The move follows a wave of job cuts across the financial services market this year, beginning with Goldman Sachs which announced it would let go of roughly 3,000 staff members in January.
Capital One said it would cut 1,100 tech roles, while PayPal also got rid of seven per cent of its workforce, or around 2,000 staff earlier this year.
In April, it was reported that Barclays would axe over 100 roles across its investment banking arm> Sources said that the round of layoffs, which follow a previous cull of around 200 staff late last year, would not be confined to a single country or function within the business.

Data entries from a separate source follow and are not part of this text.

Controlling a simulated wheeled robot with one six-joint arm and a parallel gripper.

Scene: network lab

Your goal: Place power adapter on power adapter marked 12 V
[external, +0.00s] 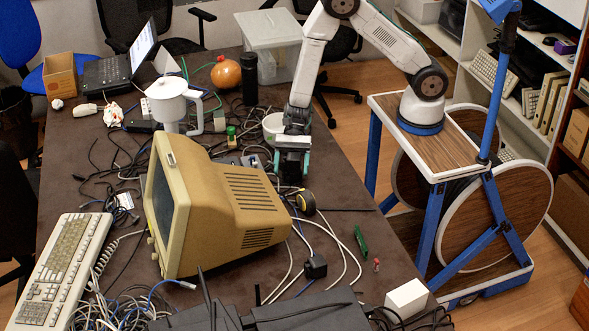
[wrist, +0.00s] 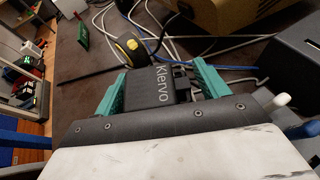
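My gripper (external: 291,165) is low over the table behind the beige monitor. In the wrist view my gripper (wrist: 160,82) has its two teal fingers apart, one on each side of a black block marked "Kiervo" (wrist: 155,88), which looks like a power adapter. I cannot tell whether both fingers press on it or whether it rests on the table. Another small black adapter-like block (external: 316,267) with cables lies on the table right of the monitor. No 12 V marking is legible.
The beige monitor (external: 225,212) stands close in front of my gripper. A black box (wrist: 292,62) is at the right in the wrist view. The table's right side is fairly clear.

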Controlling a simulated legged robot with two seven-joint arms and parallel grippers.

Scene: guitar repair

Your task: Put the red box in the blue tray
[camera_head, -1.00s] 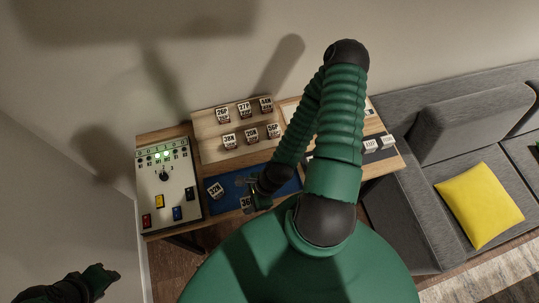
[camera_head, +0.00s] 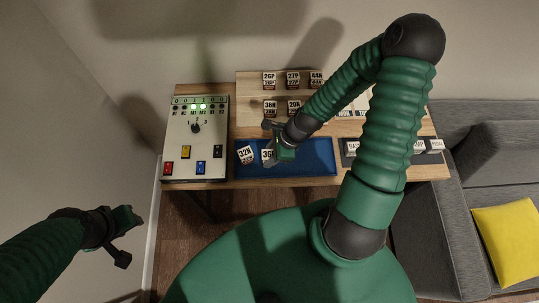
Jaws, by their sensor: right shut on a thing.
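The blue tray (camera_head: 315,158) lies at the front of the wooden bench. My right gripper (camera_head: 272,143) is low over its left part, shut on a small thing that is mostly hidden. A white box marked 36 (camera_head: 267,156) shows right at its fingers; I cannot tell if this is what it holds. Another white box marked 32N (camera_head: 246,155) sits tilted in the tray, left of it. The only red item I see is a small red block (camera_head: 168,168) on the control panel, apart from both grippers. My left gripper (camera_head: 126,236) hangs away from the bench, at left; its jaw opening is unclear.
The control panel (camera_head: 198,115) with green lights and coloured blocks stands left of the tray. Several labelled white boxes (camera_head: 269,80) stand on a wooden stand behind. A dark rack (camera_head: 349,152) is at right, partly behind my arm. The tray's right half looks clear.

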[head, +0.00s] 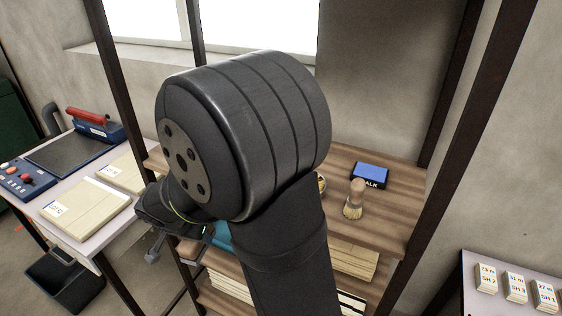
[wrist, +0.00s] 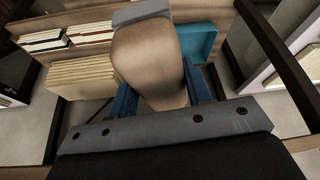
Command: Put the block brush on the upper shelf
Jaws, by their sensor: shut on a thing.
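In the wrist view, a tan wooden block (wrist: 150,65), which I take for the block brush, sits between the blue fingers of my gripper (wrist: 160,88). The gripper is shut on it. A grey strip shows at the block's far end; bristles cannot be made out. The upper shelf (head: 392,212) is a brown wooden board in the head view, partly hidden behind my arm. In the head view the held block and the fingertips are hidden by my wrist.
On the upper shelf stand a round brush (head: 355,200) and a blue chalk box (head: 370,175). A teal bin (wrist: 196,42) and stacked boards (wrist: 82,80) are on shelving below. Dark posts (head: 452,100) frame the rack. A worktable (head: 95,235) is at left. Bare shelf shows at the right front.

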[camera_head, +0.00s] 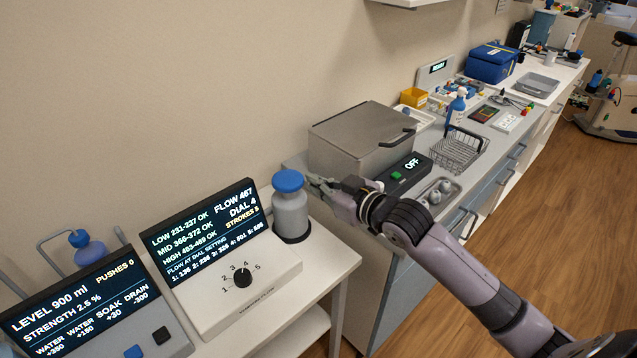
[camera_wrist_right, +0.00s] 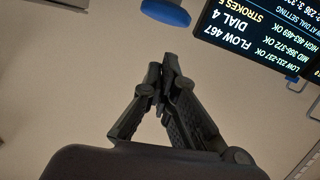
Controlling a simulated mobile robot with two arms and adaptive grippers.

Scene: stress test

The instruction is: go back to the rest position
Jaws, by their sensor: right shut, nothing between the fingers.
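My right gripper (camera_head: 318,186) reaches in from the lower right of the head view. Its fingers are just right of a grey pump bottle (camera_head: 291,215) with a blue cap (camera_head: 288,181). I cannot tell whether they touch it. In the right wrist view the right gripper (camera_wrist_right: 160,72) has its fingertips together with nothing between them. The blue cap (camera_wrist_right: 166,12) shows beyond the fingertips there. The flow display (camera_head: 210,232) reads flow 467, dial 4, strokes 5, and also shows in the wrist view (camera_wrist_right: 265,35). My left gripper is not in view.
A dial box (camera_head: 240,292) and a level display (camera_head: 80,305) stand at the lower left. A grey lidded box (camera_head: 352,135) with an OFF panel (camera_head: 405,172), a wire basket (camera_head: 455,150) and a blue case (camera_head: 492,65) line the counter. The wooden floor (camera_head: 560,190) at right is clear.

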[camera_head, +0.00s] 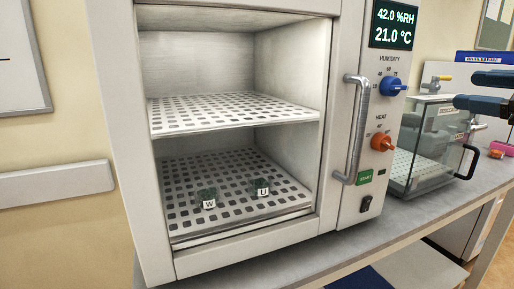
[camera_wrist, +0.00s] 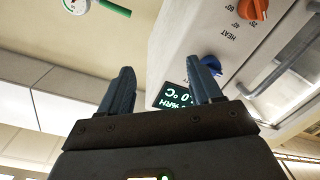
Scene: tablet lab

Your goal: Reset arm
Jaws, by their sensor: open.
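My gripper (camera_head: 483,91) shows at the right edge of the head view, in front of a glass box. Its two dark fingers are apart with nothing between them. In the wrist view my gripper (camera_wrist: 165,88) is also open and empty, with the side of the chamber and its display beyond the fingers. The grey chamber (camera_head: 345,120) stands on the bench, its inside in full view. Two small dark items labelled W (camera_head: 208,198) and U (camera_head: 260,187) sit on its lower perforated shelf (camera_head: 235,212). The upper shelf (camera_head: 230,112) is empty.
The chamber's panel has a display (camera_head: 394,24), a blue knob (camera_head: 393,87), an orange knob (camera_head: 382,143), a green start button (camera_head: 364,178) and a vertical handle (camera_head: 357,130). A glass box (camera_head: 424,150) with a black handle stands to its right on the bench (camera_head: 420,215).

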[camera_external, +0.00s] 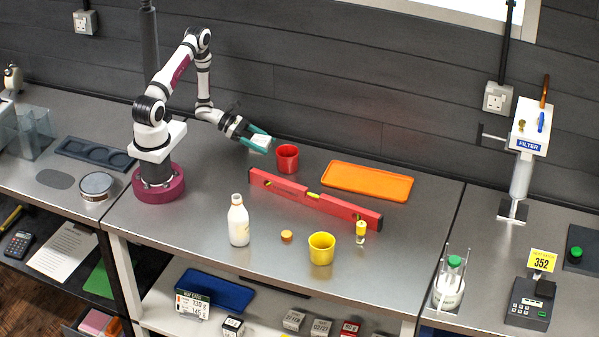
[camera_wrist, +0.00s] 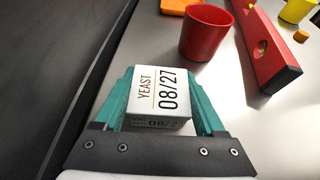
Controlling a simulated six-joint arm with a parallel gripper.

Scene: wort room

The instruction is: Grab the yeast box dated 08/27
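The yeast box (camera_wrist: 158,95) is small and white, with "YEAST" and "08/27" printed on its face in the wrist view. My gripper (camera_wrist: 160,100) has its teal fingers on both sides of the box, closed against it. In the external view my gripper (camera_external: 257,141) holds the white box (camera_external: 260,141) above the worktop, at the back near the wall and just left of the red cup. The box's far sides are hidden.
A red cup (camera_external: 287,158) stands close to the right of my gripper. A red spirit level (camera_external: 315,199) and an orange tray (camera_external: 367,181) lie further right. A white bottle (camera_external: 238,221) and yellow cup (camera_external: 321,248) stand in front. Several small boxes (camera_external: 293,320) are on the shelf below.

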JP Morgan recently shared how it is using AI and machine learning (ML), which it said will be “critical to its future success”, in its annual letter to shareholders.
The bank’s chief executive Jamie Dimon lauded AI as a “groundbreaking technology” and revealed that the bank currently has over 300 AI use cases in production which span risk, prospecting, marketing, customer experience and fraud prevention.
Dimon also shared that the bank currently has over 1,000 people involved in data management, with over 900 data scientists -- AI and machine learning (ML) experts who create new models -- and 600 ML engineers tasked with writing code and putting models in production.